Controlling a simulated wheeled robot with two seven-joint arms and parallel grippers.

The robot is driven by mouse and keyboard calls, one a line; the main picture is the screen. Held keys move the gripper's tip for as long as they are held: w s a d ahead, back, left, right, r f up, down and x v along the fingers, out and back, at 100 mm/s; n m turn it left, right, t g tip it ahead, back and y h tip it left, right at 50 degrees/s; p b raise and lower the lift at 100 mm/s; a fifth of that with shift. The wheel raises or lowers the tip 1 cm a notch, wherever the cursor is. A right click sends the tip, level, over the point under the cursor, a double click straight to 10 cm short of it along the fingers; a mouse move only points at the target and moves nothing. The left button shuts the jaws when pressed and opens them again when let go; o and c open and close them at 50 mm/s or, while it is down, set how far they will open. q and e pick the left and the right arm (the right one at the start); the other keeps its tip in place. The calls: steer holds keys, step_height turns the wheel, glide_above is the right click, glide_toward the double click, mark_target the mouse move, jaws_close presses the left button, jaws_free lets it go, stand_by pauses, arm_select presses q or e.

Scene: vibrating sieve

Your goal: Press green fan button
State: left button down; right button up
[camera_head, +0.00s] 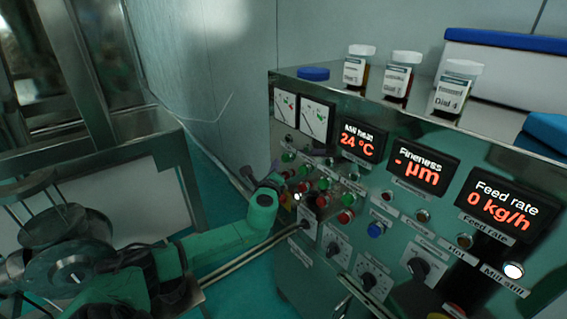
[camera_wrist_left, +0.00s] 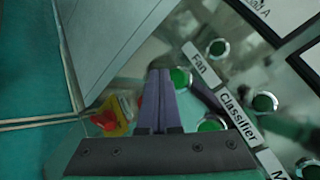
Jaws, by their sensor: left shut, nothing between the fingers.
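The control panel (camera_head: 385,215) on the right of the head view carries rows of green and red round buttons. In the left wrist view a "Fan" label (camera_wrist_left: 200,65) sits between two green round caps, one above it (camera_wrist_left: 217,47) and one below left (camera_wrist_left: 180,77). My left gripper (camera_head: 278,168) is at the panel's left side, near the upper green button (camera_head: 288,156). In the wrist view its dark purple fingers (camera_wrist_left: 158,73) are shut and empty. Their tips appear just left of the lower cap; contact cannot be told. My right gripper is not in view.
Other green caps (camera_wrist_left: 265,102) lie close by around the "Classifier" label (camera_wrist_left: 238,115). A red knob on yellow (camera_wrist_left: 108,121) is left of the fingers in the wrist view. Lidded jars (camera_head: 398,77) stand on the cabinet. Knobs (camera_head: 418,267) and displays (camera_head: 418,168) lie further right.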

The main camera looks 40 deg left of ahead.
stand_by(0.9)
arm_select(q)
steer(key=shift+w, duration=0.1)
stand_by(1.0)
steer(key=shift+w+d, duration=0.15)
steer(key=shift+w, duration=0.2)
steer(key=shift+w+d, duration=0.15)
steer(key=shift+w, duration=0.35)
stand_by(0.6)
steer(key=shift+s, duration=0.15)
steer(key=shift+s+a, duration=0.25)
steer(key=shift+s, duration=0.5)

**WHAT THE EXERCISE ASKS:** Leaving the pictures aside, transcribe the entire listing exactly.

**ANSWER TO THIS TASK:**
Controlling a simulated wheeled robot with two seven-joint arms and parallel grippers.

The robot is driven by mouse and keyboard calls, one a line; the main picture is the screen. Held keys move the gripper's tip for as long as they are held: w s a d ahead, back, left, right, r f up, down and x v along the fingers, out and back, at 100 mm/s; n m turn it left, right, t g tip it ahead, back and y h tip it left, right at 50 degrees/s; p b raise and lower the lift at 100 mm/s; a fifth of that with shift. The wheel raises or lowers the tip 1 cm a notch, wherever the cursor is. A right click sends the tip, level, over the point under the cursor, a double click straight to 10 cm short of it along the fingers; a mouse move only points at the target and moves nothing. The left button shuts the jaws when pressed and opens them again when let go; o and c open and close them at 50 mm/s or, while it is down, set how far they will open. q and e pick the left and the right arm (the right one at the start); the other keeps its tip in place. The calls: steer holds keys, step_height turns the wheel, glide_above is the right click, glide_toward the double click, mark_target the mouse move, jaws_close presses the left button, jaws_free lets it go, stand_by pauses, arm_select presses q or e.

Scene: vibrating sieve

Your goal: Press green fan button
State: left button down; right button up
[camera_head, +0.00s] 
[camera_wrist_left, +0.00s] 
Jaws, by their sensor: left shut, nothing between the fingers.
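The control panel (camera_head: 385,215) on the right of the head view carries rows of green and red round buttons. In the left wrist view a "Fan" label (camera_wrist_left: 200,65) sits between two green round caps, one above it (camera_wrist_left: 217,47) and one below left (camera_wrist_left: 180,77). My left gripper (camera_head: 278,168) is at the panel's left side, near the upper green button (camera_head: 288,156). In the wrist view its dark purple fingers (camera_wrist_left: 158,73) are shut and empty. Their tips appear just left of the lower cap; contact cannot be told. My right gripper is not in view.
Other green caps (camera_wrist_left: 265,102) lie close by around the "Classifier" label (camera_wrist_left: 238,115). A red knob on yellow (camera_wrist_left: 108,121) is left of the fingers in the wrist view. Lidded jars (camera_head: 398,77) stand on the cabinet. Knobs (camera_head: 418,267) and displays (camera_head: 418,168) lie further right.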

The main camera looks 40 deg left of ahead.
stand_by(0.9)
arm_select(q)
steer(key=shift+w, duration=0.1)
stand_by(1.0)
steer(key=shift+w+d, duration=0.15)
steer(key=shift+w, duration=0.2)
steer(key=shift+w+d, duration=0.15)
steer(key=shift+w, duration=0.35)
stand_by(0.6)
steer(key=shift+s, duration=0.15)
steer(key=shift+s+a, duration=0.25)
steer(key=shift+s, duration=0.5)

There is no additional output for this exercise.